▶ _PROBLEM REQUIREMENTS_:
Which lines include the word "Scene"? Copy each of them.

[Robot task records]
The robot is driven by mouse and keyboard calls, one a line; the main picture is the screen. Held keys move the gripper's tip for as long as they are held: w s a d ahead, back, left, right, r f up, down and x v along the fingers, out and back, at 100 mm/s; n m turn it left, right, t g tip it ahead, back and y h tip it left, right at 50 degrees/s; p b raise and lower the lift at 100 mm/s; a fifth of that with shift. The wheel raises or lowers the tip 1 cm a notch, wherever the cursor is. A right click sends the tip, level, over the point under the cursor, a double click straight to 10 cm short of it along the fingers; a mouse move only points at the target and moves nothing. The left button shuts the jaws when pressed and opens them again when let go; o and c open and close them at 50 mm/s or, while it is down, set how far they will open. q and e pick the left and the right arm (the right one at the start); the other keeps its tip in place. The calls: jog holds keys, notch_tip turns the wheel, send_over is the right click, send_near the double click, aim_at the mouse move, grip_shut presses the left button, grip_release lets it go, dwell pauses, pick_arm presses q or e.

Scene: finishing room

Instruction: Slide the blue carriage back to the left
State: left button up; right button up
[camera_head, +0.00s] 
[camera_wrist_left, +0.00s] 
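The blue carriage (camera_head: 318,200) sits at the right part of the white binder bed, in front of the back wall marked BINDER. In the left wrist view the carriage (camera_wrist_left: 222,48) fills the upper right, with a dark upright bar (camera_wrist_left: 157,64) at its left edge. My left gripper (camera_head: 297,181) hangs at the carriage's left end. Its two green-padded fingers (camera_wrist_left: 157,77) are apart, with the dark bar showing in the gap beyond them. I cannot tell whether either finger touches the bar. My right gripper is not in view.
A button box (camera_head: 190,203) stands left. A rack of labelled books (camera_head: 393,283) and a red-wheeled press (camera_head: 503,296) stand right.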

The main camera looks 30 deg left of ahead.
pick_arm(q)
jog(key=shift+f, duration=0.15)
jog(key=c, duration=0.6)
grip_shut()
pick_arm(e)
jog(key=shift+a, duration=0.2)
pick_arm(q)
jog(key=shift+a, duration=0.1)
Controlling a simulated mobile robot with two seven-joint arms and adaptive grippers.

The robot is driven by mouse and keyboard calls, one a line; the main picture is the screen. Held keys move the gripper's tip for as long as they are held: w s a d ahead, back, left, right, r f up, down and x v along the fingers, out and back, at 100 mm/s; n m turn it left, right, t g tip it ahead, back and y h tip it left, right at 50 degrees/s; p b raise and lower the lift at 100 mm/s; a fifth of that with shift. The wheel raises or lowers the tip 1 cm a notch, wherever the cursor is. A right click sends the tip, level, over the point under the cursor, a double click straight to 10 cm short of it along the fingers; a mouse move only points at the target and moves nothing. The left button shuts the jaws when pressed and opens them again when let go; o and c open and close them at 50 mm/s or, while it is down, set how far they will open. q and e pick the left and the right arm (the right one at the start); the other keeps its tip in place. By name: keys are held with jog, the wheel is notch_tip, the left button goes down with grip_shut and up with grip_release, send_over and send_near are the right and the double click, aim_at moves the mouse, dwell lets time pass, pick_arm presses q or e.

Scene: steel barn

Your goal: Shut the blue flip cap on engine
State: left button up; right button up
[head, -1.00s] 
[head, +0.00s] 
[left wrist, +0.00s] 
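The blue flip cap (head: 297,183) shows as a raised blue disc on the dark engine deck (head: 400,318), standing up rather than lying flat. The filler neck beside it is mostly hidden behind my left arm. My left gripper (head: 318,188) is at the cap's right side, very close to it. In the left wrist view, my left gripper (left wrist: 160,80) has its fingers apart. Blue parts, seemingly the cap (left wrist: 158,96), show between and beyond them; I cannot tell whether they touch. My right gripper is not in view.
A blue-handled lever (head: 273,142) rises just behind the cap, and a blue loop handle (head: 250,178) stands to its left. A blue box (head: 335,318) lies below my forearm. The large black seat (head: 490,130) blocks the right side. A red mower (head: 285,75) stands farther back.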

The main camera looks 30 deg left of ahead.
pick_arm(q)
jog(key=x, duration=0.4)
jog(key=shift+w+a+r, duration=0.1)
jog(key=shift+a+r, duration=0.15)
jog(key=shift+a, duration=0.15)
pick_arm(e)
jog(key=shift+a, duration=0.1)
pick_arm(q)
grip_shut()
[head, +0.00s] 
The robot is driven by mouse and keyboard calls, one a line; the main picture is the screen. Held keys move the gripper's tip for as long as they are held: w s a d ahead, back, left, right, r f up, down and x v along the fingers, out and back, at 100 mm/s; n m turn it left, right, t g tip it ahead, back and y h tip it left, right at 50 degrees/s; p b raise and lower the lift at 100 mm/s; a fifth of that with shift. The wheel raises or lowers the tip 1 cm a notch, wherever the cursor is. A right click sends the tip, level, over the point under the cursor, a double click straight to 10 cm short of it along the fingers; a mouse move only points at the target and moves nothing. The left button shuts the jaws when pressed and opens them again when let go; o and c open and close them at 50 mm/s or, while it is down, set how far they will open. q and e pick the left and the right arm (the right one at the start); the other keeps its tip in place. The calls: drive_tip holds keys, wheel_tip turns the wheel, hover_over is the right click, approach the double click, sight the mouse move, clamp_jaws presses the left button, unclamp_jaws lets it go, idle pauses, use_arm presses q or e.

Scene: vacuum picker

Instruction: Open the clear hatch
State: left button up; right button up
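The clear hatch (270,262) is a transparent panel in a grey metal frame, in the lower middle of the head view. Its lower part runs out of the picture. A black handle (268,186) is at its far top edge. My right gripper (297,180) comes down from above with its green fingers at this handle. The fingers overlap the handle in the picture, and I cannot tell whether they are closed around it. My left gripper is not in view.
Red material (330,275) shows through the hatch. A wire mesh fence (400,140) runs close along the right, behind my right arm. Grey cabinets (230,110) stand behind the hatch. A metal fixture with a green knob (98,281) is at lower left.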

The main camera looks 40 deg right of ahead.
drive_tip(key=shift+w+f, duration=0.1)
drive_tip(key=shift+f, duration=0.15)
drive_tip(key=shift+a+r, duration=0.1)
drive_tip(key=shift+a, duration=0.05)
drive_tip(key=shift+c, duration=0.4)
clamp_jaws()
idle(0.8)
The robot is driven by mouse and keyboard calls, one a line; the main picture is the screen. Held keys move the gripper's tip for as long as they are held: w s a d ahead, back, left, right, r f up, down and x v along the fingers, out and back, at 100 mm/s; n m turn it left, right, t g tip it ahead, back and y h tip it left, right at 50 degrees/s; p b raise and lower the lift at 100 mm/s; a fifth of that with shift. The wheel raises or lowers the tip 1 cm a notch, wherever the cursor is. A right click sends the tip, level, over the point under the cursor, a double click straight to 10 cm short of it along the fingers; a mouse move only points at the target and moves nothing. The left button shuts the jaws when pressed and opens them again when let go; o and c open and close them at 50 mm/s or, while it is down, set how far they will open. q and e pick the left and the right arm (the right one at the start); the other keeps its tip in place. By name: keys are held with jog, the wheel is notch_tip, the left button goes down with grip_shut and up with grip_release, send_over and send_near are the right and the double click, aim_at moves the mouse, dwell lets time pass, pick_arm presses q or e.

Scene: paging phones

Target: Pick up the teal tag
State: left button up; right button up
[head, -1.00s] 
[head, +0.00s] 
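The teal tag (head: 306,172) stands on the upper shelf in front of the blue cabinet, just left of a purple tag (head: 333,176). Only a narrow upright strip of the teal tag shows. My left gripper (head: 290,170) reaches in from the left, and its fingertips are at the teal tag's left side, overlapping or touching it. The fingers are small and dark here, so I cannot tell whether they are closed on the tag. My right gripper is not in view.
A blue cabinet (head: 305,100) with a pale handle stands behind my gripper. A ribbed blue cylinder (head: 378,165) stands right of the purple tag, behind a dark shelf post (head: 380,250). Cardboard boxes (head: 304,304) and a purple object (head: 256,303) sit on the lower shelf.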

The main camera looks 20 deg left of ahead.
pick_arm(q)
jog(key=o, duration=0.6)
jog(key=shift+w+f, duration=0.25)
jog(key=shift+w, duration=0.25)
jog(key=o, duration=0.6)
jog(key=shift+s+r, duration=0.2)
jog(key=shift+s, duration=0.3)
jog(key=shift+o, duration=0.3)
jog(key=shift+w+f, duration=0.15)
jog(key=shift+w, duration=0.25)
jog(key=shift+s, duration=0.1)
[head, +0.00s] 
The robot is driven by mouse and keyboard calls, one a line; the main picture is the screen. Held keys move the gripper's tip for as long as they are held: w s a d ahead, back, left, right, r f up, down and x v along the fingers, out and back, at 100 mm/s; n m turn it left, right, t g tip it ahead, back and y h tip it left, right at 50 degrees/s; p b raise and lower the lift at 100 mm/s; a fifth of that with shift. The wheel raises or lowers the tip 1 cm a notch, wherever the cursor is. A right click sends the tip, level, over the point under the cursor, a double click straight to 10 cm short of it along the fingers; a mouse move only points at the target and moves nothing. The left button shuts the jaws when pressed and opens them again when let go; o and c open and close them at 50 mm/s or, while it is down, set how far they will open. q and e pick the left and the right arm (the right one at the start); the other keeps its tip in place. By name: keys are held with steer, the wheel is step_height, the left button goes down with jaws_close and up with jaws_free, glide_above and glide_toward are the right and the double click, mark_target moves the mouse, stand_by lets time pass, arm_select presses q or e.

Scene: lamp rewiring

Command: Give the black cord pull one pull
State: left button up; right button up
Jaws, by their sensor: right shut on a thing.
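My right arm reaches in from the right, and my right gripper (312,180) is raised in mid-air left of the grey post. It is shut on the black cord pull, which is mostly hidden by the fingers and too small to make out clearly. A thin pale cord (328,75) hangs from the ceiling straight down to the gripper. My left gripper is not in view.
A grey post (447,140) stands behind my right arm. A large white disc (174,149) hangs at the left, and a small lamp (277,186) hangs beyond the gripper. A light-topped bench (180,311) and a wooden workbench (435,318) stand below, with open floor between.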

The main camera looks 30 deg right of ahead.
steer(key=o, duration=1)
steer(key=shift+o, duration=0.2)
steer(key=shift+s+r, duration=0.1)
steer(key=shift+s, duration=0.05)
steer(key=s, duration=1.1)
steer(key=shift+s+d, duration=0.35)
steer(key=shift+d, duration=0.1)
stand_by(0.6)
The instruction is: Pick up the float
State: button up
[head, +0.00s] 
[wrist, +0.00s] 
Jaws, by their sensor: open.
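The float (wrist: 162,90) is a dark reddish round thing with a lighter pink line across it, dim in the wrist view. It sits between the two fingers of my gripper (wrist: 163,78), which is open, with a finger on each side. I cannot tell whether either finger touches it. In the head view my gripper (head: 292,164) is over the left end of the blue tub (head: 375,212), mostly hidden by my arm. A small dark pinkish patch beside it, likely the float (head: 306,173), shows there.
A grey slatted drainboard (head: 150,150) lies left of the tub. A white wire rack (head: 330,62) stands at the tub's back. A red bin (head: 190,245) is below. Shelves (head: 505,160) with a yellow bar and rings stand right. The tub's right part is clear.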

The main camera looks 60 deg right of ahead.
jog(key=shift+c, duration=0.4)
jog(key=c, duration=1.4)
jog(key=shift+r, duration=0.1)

▶ _EXERCISE OUTPUT_:
Scene: finishing room
Scene: steel barn
Scene: vacuum picker
Scene: paging phones
Scene: lamp rewiring

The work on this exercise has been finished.